CONFLICT - ENEMY OR ALLY

by Rabbi Michoel Gourarie

Question:

I am a person that hates conflict and tries to avoid any confrontation with other people. But recently it is getting more difficult. I seem to find myself in all sorts of disagreements and situations of tension with those around me. Can you give some advice?

Answer:

Relationships are the foundation of human existence. The first episode recorded in the Torah after the creation of Adam, the first human being -, is his relationship with Eve. In describing this relationship the verse says: " G-d said it is not good for man to be alone, I will make him a helpmate opposite him" (Ezer Kenegdo).
 
The term "a helpmate opposite him" seems a little strange and long winded.

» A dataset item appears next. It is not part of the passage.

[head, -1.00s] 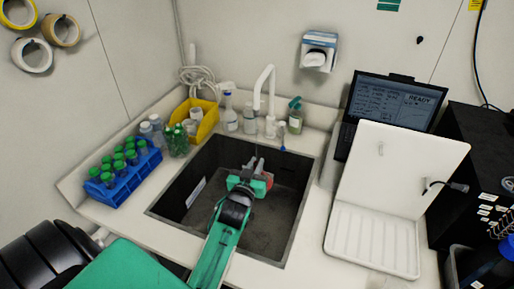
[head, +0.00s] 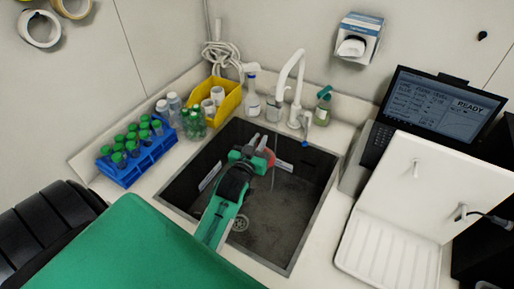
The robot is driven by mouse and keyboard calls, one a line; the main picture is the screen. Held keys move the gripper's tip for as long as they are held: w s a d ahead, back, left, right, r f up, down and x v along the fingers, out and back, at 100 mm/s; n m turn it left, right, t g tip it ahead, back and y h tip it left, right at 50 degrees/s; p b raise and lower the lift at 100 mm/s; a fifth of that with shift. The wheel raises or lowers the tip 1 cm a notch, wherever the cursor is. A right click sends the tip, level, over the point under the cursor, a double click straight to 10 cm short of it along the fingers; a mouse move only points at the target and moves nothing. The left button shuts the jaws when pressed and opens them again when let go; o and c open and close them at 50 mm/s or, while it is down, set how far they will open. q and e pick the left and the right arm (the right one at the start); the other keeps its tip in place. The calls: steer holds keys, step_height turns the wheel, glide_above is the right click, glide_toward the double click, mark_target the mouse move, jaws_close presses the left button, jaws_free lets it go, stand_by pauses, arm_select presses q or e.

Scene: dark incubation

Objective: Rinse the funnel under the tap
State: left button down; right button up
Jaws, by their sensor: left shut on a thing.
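My left gripper (head: 258,147) reaches into the dark sink, its arm coming in from the lower left. It is shut on a reddish thing, likely the funnel (head: 270,157), most of which is hidden behind the gripper. The white tap (head: 292,75) stands at the sink's back edge with its spout arching forward. A thin line like a water stream runs down below the spout, close to the right of the gripper. The sink (head: 290,215) shows a round drain on its floor. My right gripper is not in view.
A blue rack (head: 120,172) of green-capped tubes and a yellow bin (head: 231,100) stand left of the sink. Bottles (head: 323,108) stand by the tap. A white drying rack (head: 385,245) and a laptop (head: 436,102) are at the right. The right sink floor is clear.

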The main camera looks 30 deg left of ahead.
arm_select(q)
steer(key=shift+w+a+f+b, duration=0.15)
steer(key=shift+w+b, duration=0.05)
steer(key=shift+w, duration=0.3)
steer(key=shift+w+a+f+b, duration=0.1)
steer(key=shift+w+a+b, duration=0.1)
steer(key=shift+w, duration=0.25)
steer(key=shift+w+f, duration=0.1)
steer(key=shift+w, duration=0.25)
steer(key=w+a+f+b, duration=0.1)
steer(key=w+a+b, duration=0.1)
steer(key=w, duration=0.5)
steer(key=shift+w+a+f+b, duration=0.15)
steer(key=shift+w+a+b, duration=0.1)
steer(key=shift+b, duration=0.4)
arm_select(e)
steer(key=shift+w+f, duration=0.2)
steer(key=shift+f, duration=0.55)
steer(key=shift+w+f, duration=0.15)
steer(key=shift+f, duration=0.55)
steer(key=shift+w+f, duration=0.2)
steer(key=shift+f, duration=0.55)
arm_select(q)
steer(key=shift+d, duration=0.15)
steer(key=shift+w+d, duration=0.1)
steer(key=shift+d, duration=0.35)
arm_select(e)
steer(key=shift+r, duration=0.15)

Why couldn't the Torah just say "I will make him a partner", "a soul mate" or "a wife?"
 
Our sages explain that this phrase contains a message that is critical to the attitude that we adopt in any relationship. By Divine design no two people look or think alike. Everyone views reality differently, and each of us has different perspectives and attitudes to life experiences, challenges or opportunities. In other words, inevitably, every relationship will generate difference, disagreement and a degree of conflict.
 
The phrase "a helpmate opposite him" gives us the formula to deal with this reality. We need to make a choice. Conflict can destroy or build the relationship. With the right attitude and effective tools we can celebrate difference and make conflict an ally rather than an enemy. If we learn to work through our differences and resolve arguments with deep respect and good communication, the relationship will become even stronger and allow us to be a "helpmate" for each other. However, if we resist any degree of conflict and avoid difficult conversations, hoping it will all go away,  we will remain "opposite" to each other and the relationship will inevitably deteriorate.
 
Relationships can never remain static. They thrive, develop and become stronger or they slip and weaken.  Moments of conflict will always arise - you cannot avoid it. You need to invest effort and learn the necessary tools to embrace it and strengthen the bond.
 
Our relationships are a gift given to us by G-d. What we do with them is our choice.